[Start]

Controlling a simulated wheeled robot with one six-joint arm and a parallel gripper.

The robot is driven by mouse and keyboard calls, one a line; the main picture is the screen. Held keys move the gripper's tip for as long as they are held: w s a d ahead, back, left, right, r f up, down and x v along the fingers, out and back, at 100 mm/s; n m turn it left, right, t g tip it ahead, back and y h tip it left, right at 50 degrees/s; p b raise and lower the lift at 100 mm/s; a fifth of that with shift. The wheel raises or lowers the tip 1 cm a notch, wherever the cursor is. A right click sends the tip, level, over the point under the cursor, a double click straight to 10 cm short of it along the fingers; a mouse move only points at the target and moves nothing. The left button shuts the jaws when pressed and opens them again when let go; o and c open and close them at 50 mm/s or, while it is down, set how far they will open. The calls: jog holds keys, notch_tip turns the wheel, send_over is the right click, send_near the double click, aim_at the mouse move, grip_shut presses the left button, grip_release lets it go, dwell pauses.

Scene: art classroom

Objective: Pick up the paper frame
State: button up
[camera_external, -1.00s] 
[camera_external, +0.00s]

[End]
[Start]

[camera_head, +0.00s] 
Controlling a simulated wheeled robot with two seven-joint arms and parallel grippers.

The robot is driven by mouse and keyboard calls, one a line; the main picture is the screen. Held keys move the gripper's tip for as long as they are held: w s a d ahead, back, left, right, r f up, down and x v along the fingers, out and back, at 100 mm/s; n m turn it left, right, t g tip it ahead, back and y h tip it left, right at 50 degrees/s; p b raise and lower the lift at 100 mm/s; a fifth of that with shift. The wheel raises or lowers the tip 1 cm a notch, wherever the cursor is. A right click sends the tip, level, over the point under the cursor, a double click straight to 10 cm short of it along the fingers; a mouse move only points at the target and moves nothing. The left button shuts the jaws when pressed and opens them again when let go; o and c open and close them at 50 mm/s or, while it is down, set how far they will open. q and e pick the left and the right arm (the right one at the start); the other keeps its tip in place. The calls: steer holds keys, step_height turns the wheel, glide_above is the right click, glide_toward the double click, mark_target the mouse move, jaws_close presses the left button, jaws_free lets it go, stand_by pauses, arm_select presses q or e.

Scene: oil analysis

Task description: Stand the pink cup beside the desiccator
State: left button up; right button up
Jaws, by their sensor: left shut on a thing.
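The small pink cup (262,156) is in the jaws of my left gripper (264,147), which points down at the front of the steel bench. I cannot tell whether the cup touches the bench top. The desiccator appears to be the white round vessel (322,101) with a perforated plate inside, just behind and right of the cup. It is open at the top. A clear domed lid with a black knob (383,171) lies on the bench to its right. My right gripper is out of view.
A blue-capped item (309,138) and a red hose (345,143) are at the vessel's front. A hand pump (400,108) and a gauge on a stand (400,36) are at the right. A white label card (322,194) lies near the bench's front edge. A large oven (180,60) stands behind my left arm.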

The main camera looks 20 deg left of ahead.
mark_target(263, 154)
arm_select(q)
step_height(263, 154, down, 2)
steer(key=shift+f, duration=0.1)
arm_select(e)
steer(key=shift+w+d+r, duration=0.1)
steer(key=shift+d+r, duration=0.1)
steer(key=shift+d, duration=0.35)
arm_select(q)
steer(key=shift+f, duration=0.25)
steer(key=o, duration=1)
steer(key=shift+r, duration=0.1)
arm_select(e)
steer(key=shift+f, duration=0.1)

[End]

SET EXERCISE =>
Scan the records for the string "State". Copy each line in which it appears.

COMPLETE RESPONSE =>
State: button up
State: left button up; right button up

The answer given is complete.